» **EXERCISE TASK**: Repeat the listing below word for word, stopping after the line that contains "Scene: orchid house".
===== INFORMATION SHOWN =====
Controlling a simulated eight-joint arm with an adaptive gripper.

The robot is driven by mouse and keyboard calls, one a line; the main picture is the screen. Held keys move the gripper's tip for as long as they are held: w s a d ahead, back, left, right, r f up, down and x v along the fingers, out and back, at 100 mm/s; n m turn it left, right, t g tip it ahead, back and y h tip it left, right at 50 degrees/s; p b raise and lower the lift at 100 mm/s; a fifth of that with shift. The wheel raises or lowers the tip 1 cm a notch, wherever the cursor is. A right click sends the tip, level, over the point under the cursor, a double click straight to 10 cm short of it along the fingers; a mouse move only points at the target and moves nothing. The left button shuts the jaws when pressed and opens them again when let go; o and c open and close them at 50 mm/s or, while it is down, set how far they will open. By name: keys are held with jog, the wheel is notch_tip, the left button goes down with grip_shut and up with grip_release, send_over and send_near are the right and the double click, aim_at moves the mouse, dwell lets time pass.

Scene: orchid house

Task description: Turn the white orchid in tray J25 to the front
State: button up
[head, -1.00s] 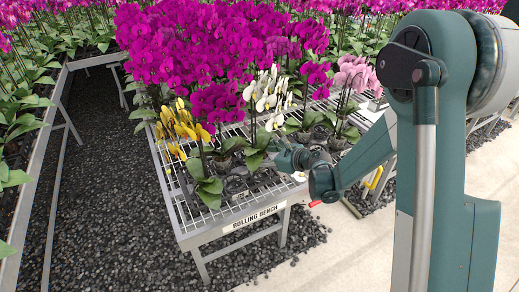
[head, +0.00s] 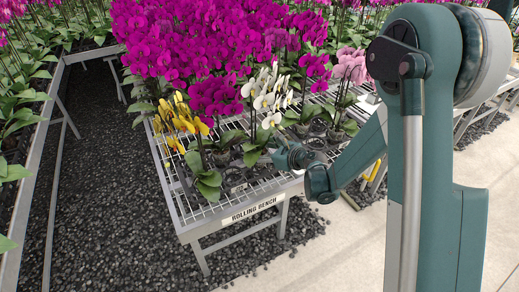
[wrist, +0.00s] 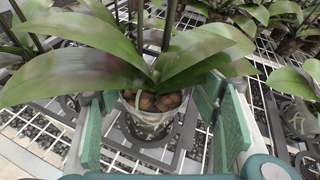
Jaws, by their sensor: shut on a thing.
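The white orchid (head: 266,97) stands upright near the front of the rolling bench, between a yellow orchid and a pink one. In the wrist view its clear pot (wrist: 150,122), filled with brown bark, sits in a dark tray (wrist: 160,153) between the green pads of my gripper (wrist: 160,118). My gripper is shut on this pot from the front right side. Broad green leaves hide the pot's upper rim and part of the pads. In the head view the fingers are small and partly hidden. I cannot read a tray label.
The yellow orchid (head: 183,120) stands close on the left and the pink orchid (head: 350,68) on the right. Magenta orchids (head: 190,45) crowd behind. The wire bench (head: 225,205) has bare mesh at its front left corner.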

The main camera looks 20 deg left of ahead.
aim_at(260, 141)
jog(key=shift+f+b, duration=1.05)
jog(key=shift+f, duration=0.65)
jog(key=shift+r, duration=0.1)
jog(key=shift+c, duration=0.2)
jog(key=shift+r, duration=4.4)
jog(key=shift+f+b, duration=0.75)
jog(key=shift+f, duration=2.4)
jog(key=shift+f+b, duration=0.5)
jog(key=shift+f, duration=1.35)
=====
» **SOLVED PROBLEM**:
Controlling a simulated eight-joint arm with an adaptive gripper.

The robot is driven by mouse and keyboard calls, one a line; the main picture is the screen. Held keys move the gripper's tip for as long as they are held: w s a d ahead, back, left, right, r f up, down and x v along the fingers, out and back, at 100 mm/s; n m turn it left, right, t g tip it ahead, back and y h tip it left, right at 50 degrees/s; p b raise and lower the lift at 100 mm/s; a fifth of that with shift. The wheel raises or lowers the tip 1 cm a notch, wherever the cursor is. A right click sends the tip, level, over the point under the cursor, a double click straight to 10 cm short of it along the fingers; a mouse move only points at the target and moves nothing. The left button shuts the jaws when pressed and opens them again when let go; o and c open and close them at 50 mm/s or, while it is down, set how far they will open. By name: keys are held with jog, the wheel is notch_tip, the left button goes down with grip_shut and up with grip_release, send_over and send_near are the right and the double click, aim_at moves the mouse, dwell lets time pass.

Scene: orchid house

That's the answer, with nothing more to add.